I. THE INIQUITY OF THE PEOPLE (1-5)
A. The Report to Ezra (1-2)
Ezra 9:1A Now when these things were done, the princes came to me, saying,
• It would appear from a comparison of 7:9 with 10:9, that four months have passed since Ezra’s arrival.
• “These things” would refer to the taking account of the gold and silver and the placement of these things in God’s Temple.
• At first glance it appeared that the religion and the country were doing well.
• But horrible corruptions, demanding immediate correction, were soon uncovered.
• Ezra had been preaching the Word, and the Word was begining to do its work:
Hebrews 4:12 For the word of God is quick, and powerful, and sharper than any twoedged sword, piercing even to the dividing asunder of soul and spirit, and of the joints and marrow, and is a discerner of the thoughts and intents of the heart.
1. The Violators (1B, 2C)
(1B) The people of Israel, and the priests, and the Levites,
(2C) yea, the hand of the princes and rulers hath been chief in this trespass.

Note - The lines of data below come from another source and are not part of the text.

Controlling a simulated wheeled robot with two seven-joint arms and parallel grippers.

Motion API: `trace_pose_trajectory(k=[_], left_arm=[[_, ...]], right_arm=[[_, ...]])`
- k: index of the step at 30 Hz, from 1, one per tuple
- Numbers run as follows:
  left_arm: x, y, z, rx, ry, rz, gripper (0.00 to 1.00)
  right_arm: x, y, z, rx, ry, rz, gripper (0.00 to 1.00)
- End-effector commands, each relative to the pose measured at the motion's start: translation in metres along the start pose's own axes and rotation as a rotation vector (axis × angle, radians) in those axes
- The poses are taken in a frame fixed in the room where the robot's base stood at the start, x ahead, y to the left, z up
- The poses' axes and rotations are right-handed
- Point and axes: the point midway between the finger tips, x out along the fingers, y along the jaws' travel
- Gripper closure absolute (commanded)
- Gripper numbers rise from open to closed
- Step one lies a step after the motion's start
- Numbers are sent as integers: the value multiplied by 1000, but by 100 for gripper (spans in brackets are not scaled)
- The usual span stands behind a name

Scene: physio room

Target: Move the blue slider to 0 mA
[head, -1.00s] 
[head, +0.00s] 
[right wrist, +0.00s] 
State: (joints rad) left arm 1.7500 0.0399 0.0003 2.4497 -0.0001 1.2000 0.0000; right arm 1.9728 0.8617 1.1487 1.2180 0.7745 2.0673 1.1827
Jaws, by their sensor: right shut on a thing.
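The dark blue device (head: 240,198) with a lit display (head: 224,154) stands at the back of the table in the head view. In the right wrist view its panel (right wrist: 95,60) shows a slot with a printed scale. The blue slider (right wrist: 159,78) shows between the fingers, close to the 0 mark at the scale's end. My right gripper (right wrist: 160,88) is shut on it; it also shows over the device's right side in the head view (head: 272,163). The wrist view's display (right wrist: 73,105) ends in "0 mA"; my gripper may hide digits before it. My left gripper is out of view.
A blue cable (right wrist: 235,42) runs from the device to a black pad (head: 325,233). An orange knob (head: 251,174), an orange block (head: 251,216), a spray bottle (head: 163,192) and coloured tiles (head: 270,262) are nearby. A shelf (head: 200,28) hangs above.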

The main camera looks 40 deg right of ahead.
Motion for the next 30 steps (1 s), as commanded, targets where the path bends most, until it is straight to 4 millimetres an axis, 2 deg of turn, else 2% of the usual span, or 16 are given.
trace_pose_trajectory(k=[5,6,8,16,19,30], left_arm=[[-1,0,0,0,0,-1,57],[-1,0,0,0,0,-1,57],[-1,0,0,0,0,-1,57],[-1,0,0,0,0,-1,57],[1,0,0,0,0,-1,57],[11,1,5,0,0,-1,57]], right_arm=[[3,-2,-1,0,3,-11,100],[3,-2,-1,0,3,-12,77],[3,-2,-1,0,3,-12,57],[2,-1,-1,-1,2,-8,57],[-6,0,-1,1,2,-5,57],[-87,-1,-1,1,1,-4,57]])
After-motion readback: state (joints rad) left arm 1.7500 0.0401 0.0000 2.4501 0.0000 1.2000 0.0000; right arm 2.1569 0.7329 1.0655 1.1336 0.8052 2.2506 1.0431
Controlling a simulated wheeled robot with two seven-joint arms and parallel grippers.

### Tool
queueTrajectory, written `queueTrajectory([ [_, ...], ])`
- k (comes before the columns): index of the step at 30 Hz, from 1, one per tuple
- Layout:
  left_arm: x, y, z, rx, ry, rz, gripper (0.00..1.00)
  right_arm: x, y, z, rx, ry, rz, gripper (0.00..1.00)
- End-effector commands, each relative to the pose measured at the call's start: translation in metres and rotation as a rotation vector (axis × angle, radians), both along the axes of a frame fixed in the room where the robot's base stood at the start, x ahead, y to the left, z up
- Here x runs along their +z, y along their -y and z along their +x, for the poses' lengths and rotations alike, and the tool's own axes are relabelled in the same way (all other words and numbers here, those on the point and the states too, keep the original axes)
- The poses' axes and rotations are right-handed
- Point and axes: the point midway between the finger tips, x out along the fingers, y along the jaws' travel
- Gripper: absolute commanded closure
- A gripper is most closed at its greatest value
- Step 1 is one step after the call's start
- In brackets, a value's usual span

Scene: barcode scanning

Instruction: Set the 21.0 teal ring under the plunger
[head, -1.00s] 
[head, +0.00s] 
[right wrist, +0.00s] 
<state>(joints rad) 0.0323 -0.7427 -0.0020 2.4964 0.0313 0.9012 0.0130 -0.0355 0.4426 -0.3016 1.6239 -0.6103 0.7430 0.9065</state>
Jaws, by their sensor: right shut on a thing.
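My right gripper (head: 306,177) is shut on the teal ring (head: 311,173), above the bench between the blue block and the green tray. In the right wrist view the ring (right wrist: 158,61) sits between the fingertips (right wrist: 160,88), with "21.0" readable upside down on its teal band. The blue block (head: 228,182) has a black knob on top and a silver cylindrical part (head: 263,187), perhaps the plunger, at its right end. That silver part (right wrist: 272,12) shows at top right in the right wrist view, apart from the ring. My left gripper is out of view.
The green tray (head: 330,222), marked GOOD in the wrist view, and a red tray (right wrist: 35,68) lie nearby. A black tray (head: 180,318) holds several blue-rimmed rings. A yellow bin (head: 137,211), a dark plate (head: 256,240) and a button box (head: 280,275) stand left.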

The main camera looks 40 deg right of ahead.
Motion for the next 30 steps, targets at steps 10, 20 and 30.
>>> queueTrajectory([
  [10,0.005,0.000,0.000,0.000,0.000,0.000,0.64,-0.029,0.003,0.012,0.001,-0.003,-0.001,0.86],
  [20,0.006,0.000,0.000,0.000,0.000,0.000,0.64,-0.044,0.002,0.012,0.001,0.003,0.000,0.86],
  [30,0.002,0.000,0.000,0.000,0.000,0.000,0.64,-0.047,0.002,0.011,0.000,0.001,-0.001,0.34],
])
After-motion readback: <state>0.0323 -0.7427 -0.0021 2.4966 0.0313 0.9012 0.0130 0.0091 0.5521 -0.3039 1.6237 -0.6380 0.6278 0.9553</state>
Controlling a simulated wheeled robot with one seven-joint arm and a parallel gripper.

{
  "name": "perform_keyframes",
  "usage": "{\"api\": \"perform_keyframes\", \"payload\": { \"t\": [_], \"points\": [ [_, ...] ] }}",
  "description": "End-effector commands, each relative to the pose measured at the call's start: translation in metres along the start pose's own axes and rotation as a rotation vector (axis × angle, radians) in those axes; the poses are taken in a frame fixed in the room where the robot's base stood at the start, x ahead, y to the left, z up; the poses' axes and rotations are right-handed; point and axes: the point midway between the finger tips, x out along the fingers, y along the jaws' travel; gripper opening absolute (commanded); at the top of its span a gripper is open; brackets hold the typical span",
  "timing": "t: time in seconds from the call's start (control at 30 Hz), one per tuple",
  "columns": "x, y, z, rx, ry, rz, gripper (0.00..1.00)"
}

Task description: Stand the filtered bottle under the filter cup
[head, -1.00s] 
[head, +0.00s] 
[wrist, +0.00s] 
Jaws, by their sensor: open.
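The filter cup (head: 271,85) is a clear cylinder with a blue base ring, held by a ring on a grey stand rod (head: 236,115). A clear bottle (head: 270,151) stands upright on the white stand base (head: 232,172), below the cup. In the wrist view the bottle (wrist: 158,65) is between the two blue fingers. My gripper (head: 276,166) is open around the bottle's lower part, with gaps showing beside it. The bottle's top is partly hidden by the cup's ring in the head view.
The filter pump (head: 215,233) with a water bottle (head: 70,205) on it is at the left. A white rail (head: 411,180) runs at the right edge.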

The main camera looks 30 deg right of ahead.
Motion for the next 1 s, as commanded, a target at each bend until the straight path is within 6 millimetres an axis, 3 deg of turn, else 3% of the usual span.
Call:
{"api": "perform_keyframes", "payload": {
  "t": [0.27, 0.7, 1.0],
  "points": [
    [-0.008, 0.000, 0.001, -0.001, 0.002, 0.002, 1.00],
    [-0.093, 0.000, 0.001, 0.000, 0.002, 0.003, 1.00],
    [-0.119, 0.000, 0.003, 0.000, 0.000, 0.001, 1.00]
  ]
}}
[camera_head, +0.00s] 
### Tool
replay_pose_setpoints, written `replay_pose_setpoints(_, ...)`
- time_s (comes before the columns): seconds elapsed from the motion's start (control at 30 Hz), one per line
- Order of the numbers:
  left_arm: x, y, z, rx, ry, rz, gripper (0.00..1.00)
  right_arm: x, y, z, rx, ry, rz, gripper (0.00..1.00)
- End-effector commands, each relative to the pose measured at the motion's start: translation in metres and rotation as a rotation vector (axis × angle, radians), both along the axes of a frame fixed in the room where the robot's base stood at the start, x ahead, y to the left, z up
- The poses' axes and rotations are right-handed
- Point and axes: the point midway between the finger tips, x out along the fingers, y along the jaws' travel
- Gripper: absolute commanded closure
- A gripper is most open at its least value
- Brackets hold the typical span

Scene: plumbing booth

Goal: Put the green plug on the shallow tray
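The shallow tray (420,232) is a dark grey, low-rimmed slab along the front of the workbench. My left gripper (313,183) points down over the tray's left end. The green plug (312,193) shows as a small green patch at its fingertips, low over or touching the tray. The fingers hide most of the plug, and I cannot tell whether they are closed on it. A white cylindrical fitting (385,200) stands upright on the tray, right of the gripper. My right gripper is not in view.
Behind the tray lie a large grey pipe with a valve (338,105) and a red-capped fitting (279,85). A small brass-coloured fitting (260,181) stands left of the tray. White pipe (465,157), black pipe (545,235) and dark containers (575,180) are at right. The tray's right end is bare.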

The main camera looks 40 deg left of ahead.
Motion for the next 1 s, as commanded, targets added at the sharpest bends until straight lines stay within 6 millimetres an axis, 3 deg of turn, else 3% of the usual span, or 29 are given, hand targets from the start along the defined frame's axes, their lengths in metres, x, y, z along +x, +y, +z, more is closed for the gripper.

• From top to bottom the people have compromised.
• It is sad when any man fails the Lord.
• It is even worse when leadership falls.
And this figure he added eek therto,
That if gold ruste, what shal iren do?
For if a preest be foul, on whom we truste,
No wonder is a lewed man to ruste;
(Chaucer, Prologue to Canterbury Tales, Lines 502 ff)
2. The Violations (1C,1E, 2)
a. Wrong Associations
1) The Mingling (1C,1E, 2B)
(1C) have not separated themselves from the people of the lands,
(1E) even of the Canaanites, the Hittites, the Perizzites, the Jebusites, the Ammonites, the Moabites, the Egyptians, and the Amorites.
(2B) so that the holy seed have mingled themselves with the people of those lands:
• From the garden of Eden, the battle between the seed was on.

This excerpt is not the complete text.